To embark on this transformational journey the project team needed to first agree on a common vision. We explored questions like: why is digitalisation essential for us? How could we approach this change? What are the specific aspects we should address?
Through intensive theory and field research we explored the major trends affecting education and the role of universities in shaping them. Together, we identified seven major skillsets students will need in the future.
We invited over 50 stakeholders (students, teachers, experts, etc.) to participate in an open-day workshop with the aim of developing new concepts that would foster the major skills we identified during our field research.
During a second exploration, we analysed the challenges and opportunities of implementing such transformation strategies in an education context. We looked at the best (and worst) practices with respect to three categories: people, places and processes.
Concepts from the open-day workshop and insights from the research formed the basis of focus projects, for example for ‘redesigning the schools physical and digital spaces into a blended learning environment’, to be explored in dedicated design sprints.
During several strategy sessions we continuously refined ZHAW LSFM’s blueprint for digitalisation and created internal initiatives for digital change agents within the university to pursue.

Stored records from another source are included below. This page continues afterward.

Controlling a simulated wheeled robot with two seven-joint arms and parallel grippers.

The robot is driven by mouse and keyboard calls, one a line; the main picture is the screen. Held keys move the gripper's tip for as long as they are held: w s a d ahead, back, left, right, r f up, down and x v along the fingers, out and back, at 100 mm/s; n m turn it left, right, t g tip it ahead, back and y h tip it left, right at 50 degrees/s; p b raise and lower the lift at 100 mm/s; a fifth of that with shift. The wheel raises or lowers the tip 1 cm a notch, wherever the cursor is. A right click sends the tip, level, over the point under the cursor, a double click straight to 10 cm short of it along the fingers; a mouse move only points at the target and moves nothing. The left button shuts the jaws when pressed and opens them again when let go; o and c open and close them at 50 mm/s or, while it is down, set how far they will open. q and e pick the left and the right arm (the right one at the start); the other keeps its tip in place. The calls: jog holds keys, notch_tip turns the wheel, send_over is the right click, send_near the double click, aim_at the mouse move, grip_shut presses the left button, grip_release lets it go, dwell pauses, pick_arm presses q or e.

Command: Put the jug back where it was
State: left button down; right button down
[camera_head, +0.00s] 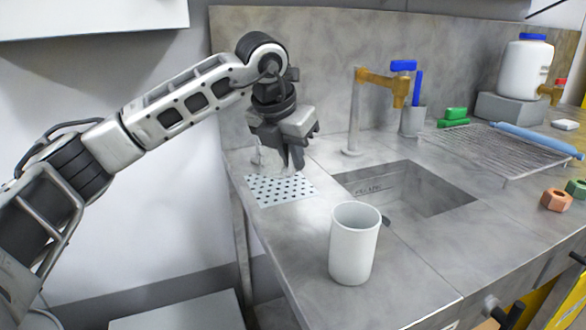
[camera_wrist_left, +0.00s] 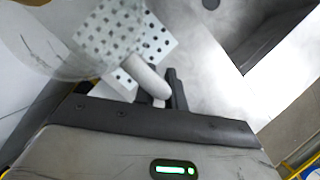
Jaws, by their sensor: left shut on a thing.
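The jug (camera_wrist_left: 70,50) is see-through with a pale handle (camera_wrist_left: 148,78). My left gripper (camera_wrist_left: 165,92) is shut on the handle in the left wrist view. In the head view the left gripper (camera_head: 294,156) points down over the left end of the counter, and the jug (camera_head: 263,158) shows only faintly beside it, partly hidden. A white mat with dark dots (camera_head: 280,190) lies on the counter below, and its dots show through the jug in the wrist view. I cannot tell whether the jug touches the mat. My right gripper is out of view.
A white cup (camera_head: 354,243) stands upright near the front. Behind it is a sunken sink (camera_head: 410,190) with a brass tap (camera_head: 385,82). A grey holder (camera_head: 412,121), green blocks (camera_head: 453,117) and a white drum (camera_head: 524,68) are further right. A wall closes the back.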

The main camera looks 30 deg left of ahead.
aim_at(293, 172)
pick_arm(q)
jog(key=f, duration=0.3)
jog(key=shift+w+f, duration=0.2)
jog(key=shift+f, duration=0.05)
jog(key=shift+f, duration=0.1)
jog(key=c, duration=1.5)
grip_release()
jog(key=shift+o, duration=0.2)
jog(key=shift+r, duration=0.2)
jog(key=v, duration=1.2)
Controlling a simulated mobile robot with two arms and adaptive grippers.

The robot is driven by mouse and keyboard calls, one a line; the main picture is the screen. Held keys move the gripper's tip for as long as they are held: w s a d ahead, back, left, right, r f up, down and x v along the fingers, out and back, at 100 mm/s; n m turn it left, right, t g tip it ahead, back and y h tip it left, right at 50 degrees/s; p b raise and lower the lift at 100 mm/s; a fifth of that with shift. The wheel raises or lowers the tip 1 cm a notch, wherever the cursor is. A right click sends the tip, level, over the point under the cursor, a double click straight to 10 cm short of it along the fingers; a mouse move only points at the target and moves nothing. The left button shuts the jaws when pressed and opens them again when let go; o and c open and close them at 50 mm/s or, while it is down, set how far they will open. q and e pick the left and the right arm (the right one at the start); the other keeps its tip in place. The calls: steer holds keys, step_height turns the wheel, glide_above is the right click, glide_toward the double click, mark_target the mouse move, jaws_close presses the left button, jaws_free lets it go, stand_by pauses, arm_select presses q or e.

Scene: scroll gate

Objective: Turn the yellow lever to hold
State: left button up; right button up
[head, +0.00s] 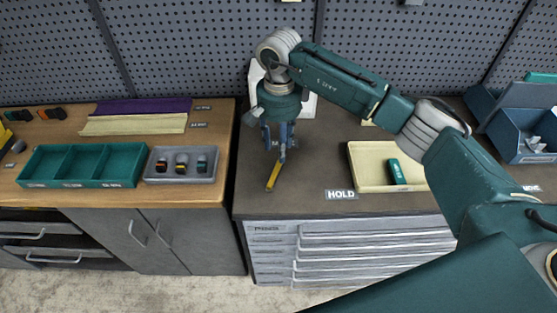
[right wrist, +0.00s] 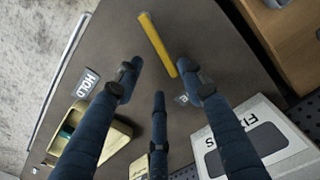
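The yellow lever (head: 273,176) is a slim bar on the dark worktop, its free end pointing to the front edge. It also shows in the right wrist view (right wrist: 157,45). My right gripper (head: 279,148) points down over the lever's far end. In the right wrist view my right gripper (right wrist: 160,85) has its fingers spread with nothing between them; I cannot tell whether a finger touches the lever. The HOLD label (head: 341,194) lies to the right of the lever, near the front edge. A second label (right wrist: 183,99) is partly hidden by a finger. My left gripper is not in view.
A cream tray (head: 356,169) with a green item (head: 397,171) stands right of the lever. A white box (head: 254,75) stands behind my right gripper. The wooden bench (head: 222,125) at left carries a green divided tray (head: 64,182) and a grey tray (head: 151,177).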

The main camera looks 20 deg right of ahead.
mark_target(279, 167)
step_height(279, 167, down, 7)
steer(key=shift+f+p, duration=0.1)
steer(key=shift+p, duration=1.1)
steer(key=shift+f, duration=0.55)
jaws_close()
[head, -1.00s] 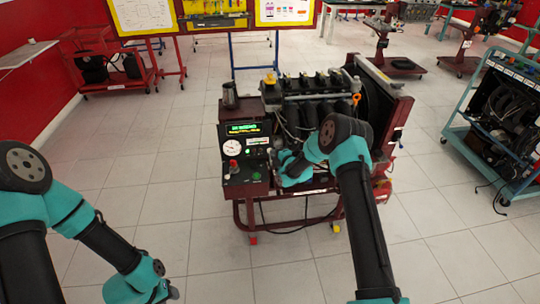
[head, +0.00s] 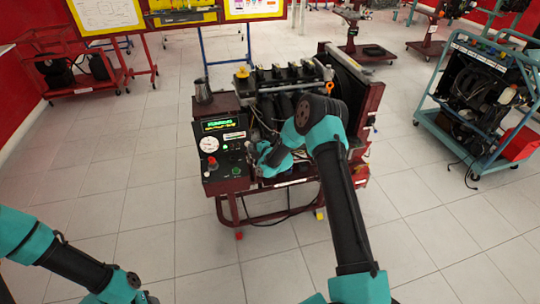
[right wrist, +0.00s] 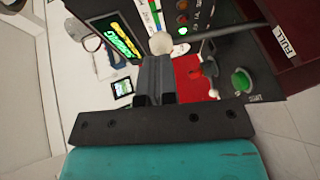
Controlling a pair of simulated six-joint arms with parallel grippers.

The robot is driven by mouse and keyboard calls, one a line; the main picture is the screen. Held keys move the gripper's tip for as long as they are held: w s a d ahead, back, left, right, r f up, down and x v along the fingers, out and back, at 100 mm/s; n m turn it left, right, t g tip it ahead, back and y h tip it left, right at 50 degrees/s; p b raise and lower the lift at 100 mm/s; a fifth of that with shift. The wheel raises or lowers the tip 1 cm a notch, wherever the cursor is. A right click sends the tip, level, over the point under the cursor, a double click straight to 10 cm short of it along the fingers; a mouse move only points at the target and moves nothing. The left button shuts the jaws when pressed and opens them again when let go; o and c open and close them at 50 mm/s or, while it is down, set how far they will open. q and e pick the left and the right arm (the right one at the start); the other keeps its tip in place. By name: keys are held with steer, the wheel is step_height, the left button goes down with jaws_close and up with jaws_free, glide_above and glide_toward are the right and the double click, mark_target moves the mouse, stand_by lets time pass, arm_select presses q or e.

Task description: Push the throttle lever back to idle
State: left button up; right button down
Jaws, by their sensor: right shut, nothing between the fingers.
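The throttle lever is a grey rod (right wrist: 215,34) with a pale round knob (right wrist: 161,43) in the right wrist view. Its far end runs toward a "FULL" label (right wrist: 284,42) on the dark red side of the console. My right gripper (right wrist: 153,62) is shut and empty, with its fingertips just short of the knob in the picture; I cannot tell whether they touch. In the head view my right gripper (head: 256,150) is at the right side of the control panel (head: 222,158), where the lever is hard to make out. My left gripper (head: 148,298) is low at the bottom edge, its jaws unclear.
The panel carries a lit green display (head: 217,124), a white gauge (head: 209,144), and a green button (right wrist: 241,80) beside a red plate (right wrist: 188,72). The engine (head: 290,85) stands right behind my right arm. A teal cart (head: 480,105) is far right.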

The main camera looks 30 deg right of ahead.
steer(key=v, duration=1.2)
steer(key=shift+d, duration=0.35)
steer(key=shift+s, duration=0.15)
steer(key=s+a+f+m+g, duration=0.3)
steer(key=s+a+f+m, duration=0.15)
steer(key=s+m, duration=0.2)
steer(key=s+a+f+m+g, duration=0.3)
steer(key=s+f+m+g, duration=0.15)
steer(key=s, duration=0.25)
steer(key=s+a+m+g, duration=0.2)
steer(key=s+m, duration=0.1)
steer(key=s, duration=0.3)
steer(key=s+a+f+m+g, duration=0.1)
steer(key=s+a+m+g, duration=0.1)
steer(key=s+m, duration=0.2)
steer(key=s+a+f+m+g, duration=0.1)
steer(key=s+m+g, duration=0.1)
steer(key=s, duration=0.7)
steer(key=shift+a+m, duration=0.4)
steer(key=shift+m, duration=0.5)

Over the course of several workshops we helped the project team develop a common vision and roadmap for driving digital transformation at ZHAW LSFM. By putting students at the centre of their vision, they were able to develop a strategy that over time could adapt to the schools three P’s: processes, people and places. This strategy would enable them to become thought leaders in education.
Inviting a diverse group of internal and external stakeholders to contribute their diverse experience and knowhow on education and digitalization, enabled us to build concepts that put the learners and their skillset at the centre, but also considered overarching societal and technological trends as well as the university context in regards to feasibility and viability.